Determine how many lines of the material hold the string "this" and reply with only that number.

# EXTRACTED DATA start

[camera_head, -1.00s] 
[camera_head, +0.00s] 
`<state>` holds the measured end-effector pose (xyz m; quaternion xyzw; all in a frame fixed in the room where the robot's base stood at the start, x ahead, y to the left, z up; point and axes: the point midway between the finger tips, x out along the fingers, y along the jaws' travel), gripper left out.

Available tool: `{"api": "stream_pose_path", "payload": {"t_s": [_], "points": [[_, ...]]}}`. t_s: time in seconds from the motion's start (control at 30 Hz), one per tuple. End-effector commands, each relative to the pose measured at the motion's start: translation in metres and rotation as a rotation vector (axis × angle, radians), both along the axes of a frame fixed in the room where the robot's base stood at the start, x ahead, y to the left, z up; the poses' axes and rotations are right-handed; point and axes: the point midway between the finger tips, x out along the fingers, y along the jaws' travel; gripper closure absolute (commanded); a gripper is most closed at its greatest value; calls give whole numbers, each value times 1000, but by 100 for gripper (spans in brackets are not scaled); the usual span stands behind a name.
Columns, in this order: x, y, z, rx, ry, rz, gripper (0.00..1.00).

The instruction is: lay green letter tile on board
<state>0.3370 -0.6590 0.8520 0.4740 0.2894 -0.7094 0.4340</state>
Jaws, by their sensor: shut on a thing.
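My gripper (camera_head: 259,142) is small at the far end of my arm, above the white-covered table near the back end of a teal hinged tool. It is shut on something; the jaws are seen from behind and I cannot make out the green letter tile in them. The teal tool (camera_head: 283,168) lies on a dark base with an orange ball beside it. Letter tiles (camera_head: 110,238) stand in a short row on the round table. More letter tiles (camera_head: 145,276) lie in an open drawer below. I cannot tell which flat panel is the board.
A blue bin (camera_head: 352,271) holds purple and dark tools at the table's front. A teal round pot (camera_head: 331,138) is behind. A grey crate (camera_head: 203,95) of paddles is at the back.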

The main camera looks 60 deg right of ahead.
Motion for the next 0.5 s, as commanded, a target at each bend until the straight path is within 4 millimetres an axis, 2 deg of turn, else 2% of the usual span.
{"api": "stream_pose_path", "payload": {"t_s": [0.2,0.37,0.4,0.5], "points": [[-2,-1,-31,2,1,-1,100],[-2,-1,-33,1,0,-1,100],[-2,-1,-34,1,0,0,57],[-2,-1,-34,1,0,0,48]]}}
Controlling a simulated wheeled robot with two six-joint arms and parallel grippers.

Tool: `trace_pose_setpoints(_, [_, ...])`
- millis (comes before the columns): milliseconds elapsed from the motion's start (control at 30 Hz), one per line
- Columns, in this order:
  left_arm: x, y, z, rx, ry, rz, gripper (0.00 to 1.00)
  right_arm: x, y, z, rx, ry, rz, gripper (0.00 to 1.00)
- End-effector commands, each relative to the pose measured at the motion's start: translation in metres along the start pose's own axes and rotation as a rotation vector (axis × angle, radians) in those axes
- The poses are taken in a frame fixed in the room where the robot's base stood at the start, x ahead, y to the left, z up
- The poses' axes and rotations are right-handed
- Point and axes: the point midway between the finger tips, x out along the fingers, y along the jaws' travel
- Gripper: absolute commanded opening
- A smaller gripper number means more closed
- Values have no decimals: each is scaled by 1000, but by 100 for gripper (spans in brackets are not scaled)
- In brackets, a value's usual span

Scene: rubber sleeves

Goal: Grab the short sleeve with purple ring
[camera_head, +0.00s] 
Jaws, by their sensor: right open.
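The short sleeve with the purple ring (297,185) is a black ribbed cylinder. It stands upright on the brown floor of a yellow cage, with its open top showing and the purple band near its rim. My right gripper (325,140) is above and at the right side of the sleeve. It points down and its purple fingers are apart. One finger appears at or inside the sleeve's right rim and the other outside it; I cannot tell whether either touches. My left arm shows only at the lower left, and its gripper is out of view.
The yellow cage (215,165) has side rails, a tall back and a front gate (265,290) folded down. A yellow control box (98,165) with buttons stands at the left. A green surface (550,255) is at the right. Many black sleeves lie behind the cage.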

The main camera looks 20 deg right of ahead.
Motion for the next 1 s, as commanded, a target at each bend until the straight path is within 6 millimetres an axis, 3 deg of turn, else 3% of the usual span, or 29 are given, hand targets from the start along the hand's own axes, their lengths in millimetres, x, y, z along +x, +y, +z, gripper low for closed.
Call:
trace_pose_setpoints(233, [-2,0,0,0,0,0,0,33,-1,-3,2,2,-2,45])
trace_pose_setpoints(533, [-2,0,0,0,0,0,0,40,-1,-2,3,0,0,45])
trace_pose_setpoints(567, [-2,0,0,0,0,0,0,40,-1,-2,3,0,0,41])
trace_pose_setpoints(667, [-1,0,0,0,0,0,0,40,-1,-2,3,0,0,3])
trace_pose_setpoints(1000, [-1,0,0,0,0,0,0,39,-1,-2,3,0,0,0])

# EXTRACTED DATA end

__ANSWER TO THE PROBLEM__.
2